それも立憲民主党の名称で旧民主党の再結集を進めるというのが、枝野氏の戦略だ。
そして枝野氏の戦略は、もう一つある。それが何かと言えば共産党との協力だ。事実、枝野幸男氏と共産党の志位和夫委員長が先ごろ、都内で会談し、安倍晋三首相主催の「桜を見る会」の追及や次期衆院選に向けた連携・協力を深めることで一致したというのだ。
「桜を見る会」を取り上げたのは共産党だから、今後ともこの問題で歩調をとるというのは分かるが、ことの本質は次期衆院選でも連携しようというところだ。立憲、国民など野党各党が合流し、さらにその先には再編野党と共産党との連携があるわけだ。

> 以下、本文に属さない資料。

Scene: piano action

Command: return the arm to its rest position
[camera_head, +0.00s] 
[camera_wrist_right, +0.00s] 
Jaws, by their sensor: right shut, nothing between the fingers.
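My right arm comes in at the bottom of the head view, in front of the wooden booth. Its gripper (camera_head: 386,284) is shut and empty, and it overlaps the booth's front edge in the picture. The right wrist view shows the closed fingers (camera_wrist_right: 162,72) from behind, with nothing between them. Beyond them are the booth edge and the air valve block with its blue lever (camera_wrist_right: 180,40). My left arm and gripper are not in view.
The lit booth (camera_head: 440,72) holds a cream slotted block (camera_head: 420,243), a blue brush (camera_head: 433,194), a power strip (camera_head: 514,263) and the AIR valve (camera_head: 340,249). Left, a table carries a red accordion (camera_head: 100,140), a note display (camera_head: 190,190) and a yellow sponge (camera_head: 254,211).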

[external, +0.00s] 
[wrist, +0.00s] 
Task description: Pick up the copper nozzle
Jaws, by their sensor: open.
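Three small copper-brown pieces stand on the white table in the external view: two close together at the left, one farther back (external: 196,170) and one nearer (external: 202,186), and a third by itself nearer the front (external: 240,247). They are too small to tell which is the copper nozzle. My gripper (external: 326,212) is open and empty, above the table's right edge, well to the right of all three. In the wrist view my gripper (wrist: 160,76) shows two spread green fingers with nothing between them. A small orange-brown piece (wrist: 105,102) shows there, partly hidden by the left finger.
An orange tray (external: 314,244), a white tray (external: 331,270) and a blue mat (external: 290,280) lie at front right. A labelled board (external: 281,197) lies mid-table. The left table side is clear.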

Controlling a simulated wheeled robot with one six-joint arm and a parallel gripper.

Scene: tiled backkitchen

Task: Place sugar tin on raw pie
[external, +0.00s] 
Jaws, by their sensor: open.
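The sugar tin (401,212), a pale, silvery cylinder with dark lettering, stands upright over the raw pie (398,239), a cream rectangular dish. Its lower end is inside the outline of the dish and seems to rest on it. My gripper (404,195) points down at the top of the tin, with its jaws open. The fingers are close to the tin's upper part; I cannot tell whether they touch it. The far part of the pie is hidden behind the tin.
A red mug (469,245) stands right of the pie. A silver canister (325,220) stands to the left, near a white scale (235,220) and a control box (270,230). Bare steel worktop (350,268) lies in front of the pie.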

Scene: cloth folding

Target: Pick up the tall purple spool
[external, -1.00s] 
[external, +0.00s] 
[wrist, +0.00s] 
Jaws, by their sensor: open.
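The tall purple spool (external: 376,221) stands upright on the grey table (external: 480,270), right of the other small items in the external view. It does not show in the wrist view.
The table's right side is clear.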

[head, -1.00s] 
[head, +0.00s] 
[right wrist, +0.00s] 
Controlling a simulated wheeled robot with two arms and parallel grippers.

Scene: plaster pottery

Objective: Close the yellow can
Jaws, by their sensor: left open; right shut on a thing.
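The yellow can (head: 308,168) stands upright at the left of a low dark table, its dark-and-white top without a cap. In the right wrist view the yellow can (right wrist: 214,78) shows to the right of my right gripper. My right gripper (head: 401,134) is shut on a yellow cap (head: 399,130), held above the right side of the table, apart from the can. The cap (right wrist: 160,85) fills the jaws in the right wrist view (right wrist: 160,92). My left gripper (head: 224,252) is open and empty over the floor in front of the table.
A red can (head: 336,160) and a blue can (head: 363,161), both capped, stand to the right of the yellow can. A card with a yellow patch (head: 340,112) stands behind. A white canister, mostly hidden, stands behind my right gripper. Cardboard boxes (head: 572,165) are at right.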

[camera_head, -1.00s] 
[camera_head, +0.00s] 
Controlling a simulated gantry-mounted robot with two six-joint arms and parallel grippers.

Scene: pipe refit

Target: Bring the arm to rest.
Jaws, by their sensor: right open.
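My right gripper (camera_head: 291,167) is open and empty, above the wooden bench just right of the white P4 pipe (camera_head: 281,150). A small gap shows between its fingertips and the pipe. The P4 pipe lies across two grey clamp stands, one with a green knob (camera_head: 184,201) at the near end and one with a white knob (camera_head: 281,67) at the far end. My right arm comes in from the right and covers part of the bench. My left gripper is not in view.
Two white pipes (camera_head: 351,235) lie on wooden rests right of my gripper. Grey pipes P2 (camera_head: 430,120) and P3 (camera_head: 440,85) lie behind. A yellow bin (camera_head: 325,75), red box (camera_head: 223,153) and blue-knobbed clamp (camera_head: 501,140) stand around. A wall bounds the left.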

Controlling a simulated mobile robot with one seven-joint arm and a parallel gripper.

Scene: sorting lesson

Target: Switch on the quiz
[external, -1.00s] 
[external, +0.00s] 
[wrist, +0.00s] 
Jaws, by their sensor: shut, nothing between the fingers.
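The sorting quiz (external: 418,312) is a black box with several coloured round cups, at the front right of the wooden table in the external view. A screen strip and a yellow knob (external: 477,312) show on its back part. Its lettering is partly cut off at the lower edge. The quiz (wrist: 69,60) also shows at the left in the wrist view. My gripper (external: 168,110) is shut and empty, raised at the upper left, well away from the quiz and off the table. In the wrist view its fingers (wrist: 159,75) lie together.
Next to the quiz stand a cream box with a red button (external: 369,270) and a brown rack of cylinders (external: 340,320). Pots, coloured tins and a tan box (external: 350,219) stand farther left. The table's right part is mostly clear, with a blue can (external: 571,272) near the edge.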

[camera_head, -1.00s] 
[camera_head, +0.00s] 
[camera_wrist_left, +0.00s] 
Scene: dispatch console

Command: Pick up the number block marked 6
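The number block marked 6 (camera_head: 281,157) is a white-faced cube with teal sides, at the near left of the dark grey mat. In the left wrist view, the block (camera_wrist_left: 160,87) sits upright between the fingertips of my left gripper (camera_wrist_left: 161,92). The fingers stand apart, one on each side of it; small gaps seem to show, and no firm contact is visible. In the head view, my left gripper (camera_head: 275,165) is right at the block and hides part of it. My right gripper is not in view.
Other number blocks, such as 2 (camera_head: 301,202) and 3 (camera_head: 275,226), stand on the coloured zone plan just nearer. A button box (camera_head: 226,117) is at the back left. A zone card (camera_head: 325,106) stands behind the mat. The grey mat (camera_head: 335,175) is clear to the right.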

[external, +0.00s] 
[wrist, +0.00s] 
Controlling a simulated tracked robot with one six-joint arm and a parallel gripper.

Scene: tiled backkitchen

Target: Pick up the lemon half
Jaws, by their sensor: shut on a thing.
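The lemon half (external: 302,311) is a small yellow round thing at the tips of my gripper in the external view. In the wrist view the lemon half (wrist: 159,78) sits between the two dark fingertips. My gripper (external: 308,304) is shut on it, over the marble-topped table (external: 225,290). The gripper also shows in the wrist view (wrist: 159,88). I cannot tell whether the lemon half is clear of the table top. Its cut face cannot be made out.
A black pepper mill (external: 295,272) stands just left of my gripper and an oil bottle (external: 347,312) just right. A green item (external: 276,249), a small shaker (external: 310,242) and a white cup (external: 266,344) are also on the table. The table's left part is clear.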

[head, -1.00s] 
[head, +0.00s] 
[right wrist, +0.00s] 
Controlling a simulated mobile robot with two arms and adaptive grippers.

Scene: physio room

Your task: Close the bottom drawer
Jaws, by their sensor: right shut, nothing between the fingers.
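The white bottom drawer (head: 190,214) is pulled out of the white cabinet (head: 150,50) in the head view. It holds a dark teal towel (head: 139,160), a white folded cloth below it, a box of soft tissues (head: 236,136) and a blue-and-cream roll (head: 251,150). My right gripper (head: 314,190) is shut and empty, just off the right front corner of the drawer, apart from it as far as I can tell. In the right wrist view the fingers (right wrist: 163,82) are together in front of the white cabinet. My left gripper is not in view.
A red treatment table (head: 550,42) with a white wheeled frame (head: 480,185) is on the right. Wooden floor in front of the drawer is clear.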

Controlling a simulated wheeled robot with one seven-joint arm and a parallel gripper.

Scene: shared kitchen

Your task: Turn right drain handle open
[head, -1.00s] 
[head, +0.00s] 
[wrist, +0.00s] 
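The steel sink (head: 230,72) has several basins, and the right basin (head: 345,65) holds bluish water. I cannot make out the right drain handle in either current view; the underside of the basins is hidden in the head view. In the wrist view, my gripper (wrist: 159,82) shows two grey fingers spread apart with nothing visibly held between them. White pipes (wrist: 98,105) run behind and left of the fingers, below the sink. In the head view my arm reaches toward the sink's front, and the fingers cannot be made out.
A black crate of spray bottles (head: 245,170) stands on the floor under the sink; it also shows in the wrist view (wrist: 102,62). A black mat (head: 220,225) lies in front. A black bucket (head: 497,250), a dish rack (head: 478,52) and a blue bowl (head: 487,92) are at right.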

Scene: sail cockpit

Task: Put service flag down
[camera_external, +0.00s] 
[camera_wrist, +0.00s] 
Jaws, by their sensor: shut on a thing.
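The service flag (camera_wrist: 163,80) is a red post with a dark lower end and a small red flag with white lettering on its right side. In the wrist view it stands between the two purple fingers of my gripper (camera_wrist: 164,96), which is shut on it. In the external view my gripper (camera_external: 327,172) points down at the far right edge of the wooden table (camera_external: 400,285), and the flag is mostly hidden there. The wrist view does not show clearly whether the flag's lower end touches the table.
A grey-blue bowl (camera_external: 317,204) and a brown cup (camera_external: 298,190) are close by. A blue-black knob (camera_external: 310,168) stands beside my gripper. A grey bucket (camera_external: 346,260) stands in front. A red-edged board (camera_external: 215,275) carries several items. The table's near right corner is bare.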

改めて指摘するまでもないが、共産党は民主主義を否定する政党だ。
天皇制も認めないというのが、この党の本質だ。共産党は綱領で「日本の社会発展の次の段階では、資本主義を乗り越え、社会主義・共産主義の社会への前進をはかる社会主義的変革が、課題となる」と謳っており、社会主義、共産主義の社会を目指していることを明言している政党なのだ。
もちろん、共産党が政権を担えば、政府の批判などできなくなる。現在の野党は民主主義を最大限活用して政府批判をしているが、立憲や国民が連携しようとしている共産党が政権を担ったら、その時にこそ、彼らも民主主義のありがたみが分かるのだろう。
衆院選は政権選択の選挙にもなる。その選挙で共産党と連携を図るというのであれば、それは民主主義を否定する共産党の主張を容認するということにほかならないのだ。